→ **Problem statement**
Show all lines from the listing below that contain "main".

→ **Supplied data**
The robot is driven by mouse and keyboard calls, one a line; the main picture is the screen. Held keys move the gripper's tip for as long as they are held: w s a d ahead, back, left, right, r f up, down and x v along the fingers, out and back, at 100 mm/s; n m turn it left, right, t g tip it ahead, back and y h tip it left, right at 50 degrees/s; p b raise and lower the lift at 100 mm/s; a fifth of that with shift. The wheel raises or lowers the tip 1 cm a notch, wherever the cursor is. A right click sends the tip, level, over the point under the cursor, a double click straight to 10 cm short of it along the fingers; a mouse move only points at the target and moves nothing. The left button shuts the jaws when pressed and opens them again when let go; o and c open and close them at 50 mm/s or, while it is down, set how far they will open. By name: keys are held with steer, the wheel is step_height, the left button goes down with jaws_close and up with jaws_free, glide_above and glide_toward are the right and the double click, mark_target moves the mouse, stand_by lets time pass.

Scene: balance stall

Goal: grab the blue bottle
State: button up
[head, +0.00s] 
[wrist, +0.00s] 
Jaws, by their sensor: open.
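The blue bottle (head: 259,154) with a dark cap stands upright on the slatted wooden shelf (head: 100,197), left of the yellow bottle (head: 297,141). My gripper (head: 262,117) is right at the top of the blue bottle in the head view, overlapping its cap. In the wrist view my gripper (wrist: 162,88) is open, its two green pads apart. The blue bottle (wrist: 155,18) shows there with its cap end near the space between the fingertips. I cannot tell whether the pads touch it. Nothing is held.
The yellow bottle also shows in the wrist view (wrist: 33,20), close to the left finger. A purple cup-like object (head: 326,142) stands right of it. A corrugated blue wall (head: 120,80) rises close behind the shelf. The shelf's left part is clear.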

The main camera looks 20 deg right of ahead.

→ **Response for this exercise**
The robot is driven by mouse and keyboard calls, one a line; the main picture is the screen. Held keys move the gripper's tip for as long as they are held: w s a d ahead, back, left, right, r f up, down and x v along the fingers, out and back, at 100 mm/s; n m turn it left, right, t g tip it ahead, back and y h tip it left, right at 50 degrees/s; p b raise and lower the lift at 100 mm/s; a fifth of that with shift. The wheel raises or lowers the tip 1 cm a notch, wherever the cursor is. A right click sends the tip, level, over the point under the cursor, a double click straight to 10 cm short of it along the fingers; a mouse move only points at the target and moves nothing. The left button shuts the jaws when pressed and opens them again when let go; o and c open and close them at 50 mm/s or, while it is down, set how far they will open. By name: keys are held with steer, the wheel is step_height, the left button goes down with jaws_close and up with jaws_free, glide_above and glide_toward are the right and the double click, mark_target moves the mouse, stand_by lets time pass.
The main camera looks 20 deg right of ahead.

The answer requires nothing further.